The antisemitic extremist Adam B. Bartoš, chair of "National Democracy", included Banga on what he called his "List of the Bleeding Hearts" in 2013. That party, just like the SPD, is regularly mentioned in the Czech Government's reports on bias violence and extremism.
Attacks on journalists are a standard component of some politicians' rhetoric
As Adam Černý, chair of the Czech Journalists' Syndicate, has previously warned, attacking the media and insulting journalists has, in recent years, become a standard component of the rhetoric used by some politicians who, thanks to social media, are able to directly target their voters. "For quite some time now we have been observing attacks on independent media. Accusations against them are expressed without relevant evidence," Černý said in 2019 after a court ordered the chair of the SPD, Tomio Okamura, to apologize to the operators of the
HlídacíPes.org ("watchdog.org") news server for calling it "fraudulent".

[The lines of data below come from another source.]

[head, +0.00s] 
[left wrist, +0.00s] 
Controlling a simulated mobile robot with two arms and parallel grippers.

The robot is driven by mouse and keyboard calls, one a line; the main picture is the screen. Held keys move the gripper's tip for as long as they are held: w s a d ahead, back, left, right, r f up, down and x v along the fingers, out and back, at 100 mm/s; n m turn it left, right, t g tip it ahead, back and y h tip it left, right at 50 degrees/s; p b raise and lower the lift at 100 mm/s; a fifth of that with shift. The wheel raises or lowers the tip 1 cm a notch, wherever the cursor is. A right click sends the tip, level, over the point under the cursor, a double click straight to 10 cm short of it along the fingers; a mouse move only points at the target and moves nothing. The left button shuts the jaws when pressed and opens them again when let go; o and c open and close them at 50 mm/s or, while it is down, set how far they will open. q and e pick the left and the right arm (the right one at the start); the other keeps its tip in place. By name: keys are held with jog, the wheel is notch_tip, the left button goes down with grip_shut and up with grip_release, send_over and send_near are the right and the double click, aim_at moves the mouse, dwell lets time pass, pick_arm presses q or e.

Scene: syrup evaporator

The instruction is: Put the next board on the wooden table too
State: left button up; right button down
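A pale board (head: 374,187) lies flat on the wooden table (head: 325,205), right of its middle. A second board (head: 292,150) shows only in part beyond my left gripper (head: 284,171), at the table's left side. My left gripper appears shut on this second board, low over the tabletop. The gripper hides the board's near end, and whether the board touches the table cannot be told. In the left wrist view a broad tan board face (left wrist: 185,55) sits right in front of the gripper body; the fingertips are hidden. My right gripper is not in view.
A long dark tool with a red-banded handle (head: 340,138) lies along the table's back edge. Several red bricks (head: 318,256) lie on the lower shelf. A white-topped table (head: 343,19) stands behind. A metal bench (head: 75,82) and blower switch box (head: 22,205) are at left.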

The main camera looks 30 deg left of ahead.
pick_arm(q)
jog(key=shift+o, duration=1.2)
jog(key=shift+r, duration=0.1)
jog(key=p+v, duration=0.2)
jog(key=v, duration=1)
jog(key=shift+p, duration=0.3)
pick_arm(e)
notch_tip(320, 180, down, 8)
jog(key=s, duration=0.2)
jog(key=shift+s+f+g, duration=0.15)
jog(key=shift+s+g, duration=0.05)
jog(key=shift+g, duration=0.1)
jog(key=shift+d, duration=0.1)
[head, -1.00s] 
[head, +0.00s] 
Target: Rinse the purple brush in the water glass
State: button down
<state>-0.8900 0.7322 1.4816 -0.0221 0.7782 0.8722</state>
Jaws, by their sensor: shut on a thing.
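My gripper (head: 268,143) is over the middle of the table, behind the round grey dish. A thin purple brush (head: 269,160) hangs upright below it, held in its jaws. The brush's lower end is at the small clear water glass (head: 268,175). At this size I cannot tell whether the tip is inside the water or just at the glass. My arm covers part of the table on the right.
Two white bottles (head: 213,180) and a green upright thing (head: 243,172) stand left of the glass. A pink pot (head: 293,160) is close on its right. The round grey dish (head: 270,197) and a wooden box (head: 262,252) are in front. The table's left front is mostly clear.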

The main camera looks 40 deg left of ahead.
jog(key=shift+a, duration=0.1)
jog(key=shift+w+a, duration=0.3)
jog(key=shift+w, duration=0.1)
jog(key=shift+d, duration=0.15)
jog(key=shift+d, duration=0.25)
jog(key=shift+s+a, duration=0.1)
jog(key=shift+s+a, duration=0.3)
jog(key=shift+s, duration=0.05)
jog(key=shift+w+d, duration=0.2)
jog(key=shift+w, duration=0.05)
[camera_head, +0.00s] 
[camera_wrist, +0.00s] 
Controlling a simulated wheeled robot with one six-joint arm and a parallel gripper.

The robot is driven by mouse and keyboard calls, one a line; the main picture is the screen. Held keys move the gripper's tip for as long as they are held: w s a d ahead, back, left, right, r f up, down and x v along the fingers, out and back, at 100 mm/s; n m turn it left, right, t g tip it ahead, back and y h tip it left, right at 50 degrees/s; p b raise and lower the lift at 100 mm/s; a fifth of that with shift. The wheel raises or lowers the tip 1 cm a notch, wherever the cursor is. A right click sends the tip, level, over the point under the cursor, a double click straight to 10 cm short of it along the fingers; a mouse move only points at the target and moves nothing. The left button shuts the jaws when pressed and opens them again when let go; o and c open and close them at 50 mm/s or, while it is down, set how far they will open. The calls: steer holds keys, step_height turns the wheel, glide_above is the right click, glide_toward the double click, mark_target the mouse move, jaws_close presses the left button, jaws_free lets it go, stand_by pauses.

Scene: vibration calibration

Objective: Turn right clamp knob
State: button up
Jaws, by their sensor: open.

Czech President Miloš Zeman's remark about "getting rid of" journalists, which he claims he made as a "joke" during a meeting with Russian President Vladimir Putin, is also well-known. "Are any other journalists here? There are too many journalists, they should be gotten rid of," Zeman said on that occasion in Beijing.
The boss of the Kremlin responded: "It's not necessary to get rid of them, it's possible to restrict them." Donald Trump, formerly the President of the United States of America, has frequently attacked the press as well, both in and out of office.
Daniel Anýž, a reporter for news server Aktuálně.cz, said of Trump that: "He popularized the concept of 'fake news' and turned it against the media. He dislikes how they report on just about anything he does."
In the European Union and the countries attempting to join it, journalists faced escalating physical assaults and bigger cyberspace threats in 2020. "We are recording more and more frequent violent attacks on journalists, online threats, and also their increased economic insecurity," said Pier Luigi Parci of the European University Institute, which published a report on media pluralism in 2021.